I started the meal out with a glass of homemade apple juice. My in-laws also make their own apple juice, so I'm a bit of a self-proclaimed apple juice snob, but this was good. I timidly suggested to the hubster that this was even better than his parents' juice. To my surprise, he agreed! {He had a local artisan beer, which he said was very good as well!} 

Next up was my allergen-free Country Salad - just fresh greens, house-smoked bacon and a fried egg. It was utter perfection. The bacon was so perfectly smoked the hubster couldn't help but steal a few bits from my plate! The smell alone was intoxicating! {His starter was a sort of poultry paté and a fresh cabbage salad.} I wanted the starter to continue even after I had licked the plate clean and I told the hubster, "Okay, I'm fully satisfied, we can go home now," as a joke - boy am I ever glad that was just the beginning!

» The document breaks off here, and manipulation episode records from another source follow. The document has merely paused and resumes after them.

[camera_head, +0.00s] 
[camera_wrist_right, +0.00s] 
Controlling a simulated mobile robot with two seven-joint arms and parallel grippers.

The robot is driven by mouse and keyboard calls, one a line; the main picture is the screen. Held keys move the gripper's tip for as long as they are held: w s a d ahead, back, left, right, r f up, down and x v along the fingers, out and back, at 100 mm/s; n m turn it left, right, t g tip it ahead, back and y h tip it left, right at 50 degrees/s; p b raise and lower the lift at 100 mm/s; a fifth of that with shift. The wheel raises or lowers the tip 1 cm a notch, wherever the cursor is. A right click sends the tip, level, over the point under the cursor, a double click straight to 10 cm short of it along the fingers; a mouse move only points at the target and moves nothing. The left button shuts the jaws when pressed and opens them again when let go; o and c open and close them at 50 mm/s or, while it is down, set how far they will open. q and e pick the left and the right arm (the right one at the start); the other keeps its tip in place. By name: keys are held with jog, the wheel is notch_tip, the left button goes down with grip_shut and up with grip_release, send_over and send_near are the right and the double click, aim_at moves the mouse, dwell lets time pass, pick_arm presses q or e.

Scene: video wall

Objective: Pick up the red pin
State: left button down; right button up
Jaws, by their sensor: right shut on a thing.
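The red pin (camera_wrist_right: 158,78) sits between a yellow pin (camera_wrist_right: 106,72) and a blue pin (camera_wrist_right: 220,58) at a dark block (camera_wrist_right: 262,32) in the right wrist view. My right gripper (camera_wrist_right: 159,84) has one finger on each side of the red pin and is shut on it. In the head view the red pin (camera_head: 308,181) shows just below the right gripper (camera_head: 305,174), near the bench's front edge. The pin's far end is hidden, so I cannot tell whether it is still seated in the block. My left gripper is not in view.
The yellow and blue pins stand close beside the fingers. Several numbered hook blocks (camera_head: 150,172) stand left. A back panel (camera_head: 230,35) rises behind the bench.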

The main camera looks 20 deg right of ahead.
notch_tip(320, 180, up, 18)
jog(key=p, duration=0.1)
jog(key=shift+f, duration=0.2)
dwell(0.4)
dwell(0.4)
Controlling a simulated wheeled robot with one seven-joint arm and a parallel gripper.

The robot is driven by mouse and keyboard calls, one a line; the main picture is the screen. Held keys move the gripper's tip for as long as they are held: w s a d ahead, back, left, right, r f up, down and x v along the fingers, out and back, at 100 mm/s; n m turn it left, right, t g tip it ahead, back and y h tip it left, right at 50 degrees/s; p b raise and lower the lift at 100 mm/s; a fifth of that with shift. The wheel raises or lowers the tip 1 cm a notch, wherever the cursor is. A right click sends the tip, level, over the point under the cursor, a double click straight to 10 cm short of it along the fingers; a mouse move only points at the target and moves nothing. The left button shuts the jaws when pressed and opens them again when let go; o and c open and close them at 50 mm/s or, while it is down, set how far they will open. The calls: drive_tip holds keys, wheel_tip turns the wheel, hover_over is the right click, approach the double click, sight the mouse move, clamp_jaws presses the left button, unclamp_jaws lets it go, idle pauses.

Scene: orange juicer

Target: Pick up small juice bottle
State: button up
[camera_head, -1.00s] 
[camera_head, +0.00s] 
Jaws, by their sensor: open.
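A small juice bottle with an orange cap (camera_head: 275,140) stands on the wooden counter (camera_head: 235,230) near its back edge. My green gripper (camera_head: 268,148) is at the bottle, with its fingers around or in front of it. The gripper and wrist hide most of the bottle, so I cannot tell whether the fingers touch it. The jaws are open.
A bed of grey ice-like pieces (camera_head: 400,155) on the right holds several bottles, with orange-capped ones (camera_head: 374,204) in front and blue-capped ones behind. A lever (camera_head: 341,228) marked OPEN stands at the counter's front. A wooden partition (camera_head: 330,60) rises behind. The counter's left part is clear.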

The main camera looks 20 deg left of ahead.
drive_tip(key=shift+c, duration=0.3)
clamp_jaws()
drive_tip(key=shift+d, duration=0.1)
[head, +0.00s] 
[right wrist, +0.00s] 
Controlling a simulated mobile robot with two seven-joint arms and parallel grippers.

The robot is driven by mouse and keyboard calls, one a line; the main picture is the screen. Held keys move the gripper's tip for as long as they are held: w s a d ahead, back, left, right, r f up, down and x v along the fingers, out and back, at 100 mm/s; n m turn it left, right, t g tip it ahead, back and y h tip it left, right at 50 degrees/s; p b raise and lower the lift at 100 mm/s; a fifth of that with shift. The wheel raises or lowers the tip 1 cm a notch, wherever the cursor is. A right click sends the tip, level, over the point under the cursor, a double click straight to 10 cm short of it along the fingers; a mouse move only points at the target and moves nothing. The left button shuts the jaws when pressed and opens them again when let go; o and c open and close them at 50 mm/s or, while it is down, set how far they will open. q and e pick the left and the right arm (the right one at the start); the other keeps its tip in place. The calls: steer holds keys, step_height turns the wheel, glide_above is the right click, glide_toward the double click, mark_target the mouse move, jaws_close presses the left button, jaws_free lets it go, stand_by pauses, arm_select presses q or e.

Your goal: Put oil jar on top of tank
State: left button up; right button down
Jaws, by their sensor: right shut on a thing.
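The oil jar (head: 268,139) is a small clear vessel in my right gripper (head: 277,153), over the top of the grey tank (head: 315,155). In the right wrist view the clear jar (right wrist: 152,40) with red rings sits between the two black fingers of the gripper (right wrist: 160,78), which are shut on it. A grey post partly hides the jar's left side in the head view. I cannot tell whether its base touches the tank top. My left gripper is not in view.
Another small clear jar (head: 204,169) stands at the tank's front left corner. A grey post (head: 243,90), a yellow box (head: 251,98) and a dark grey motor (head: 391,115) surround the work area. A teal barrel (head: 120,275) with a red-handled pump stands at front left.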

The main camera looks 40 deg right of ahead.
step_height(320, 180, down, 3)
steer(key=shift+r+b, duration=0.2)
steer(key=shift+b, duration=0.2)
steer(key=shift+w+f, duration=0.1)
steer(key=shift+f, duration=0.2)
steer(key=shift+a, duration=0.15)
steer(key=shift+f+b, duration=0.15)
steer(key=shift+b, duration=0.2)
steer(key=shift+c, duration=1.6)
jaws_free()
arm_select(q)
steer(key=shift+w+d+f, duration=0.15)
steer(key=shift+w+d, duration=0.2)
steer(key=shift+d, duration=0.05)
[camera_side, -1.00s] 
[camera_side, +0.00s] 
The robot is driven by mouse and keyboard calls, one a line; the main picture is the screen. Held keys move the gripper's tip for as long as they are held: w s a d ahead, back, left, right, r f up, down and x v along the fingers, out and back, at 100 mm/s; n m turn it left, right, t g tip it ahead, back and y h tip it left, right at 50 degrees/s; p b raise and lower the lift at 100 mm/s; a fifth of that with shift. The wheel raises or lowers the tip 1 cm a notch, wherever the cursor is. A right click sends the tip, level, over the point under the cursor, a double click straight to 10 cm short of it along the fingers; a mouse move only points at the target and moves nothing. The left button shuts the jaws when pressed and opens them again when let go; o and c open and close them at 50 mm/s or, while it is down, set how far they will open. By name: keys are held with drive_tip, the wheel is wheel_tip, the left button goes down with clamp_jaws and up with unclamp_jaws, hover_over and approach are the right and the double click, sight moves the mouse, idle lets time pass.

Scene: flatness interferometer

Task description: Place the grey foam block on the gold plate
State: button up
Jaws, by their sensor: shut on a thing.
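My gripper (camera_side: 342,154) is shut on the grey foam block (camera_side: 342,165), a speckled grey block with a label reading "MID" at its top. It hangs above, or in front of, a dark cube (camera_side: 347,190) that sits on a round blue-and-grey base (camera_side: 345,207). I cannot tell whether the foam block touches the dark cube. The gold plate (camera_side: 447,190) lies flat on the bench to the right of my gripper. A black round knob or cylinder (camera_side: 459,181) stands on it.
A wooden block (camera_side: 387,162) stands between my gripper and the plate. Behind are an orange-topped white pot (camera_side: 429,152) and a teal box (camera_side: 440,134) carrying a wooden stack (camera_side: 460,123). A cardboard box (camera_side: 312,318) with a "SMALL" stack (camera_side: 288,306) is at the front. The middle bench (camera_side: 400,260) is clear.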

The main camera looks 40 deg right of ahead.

The main dish was even better than the starter! I was treated to more deliciously home-smoked pork meat, served on top of over-roasted zucchinis, onions and tomatoes. I had a side of homemade sauerkraut and a green salad. Once again, the smell of the pork was making the hubster drool, so I kindly gave him a small piece, along with a bit of my veggies. {He had oven roasted lamb with various veggies and white potatoes.}

To put a perfect end to a perfect meal, the owner offered to prepare a cup of local berries. I was treated to raspberries, red currants, black currants and blueberries. It was absolutely divine. {The hubster had some homemade ice cream, strawberry and pine flavors. He was loving it!}

We left this place with fulls stomachs and dreams of going back - they also have rooms! All the food is prepared in their kitchens using what is grown and raised on their own property, or what they buy from surrounding farms. This is the sort of food quality I can get behind - and one I hope to see expanded to other domains!

Be sure to check out the Ferme-auberge Les Grands Près if you ever get the chance - you won't regret it!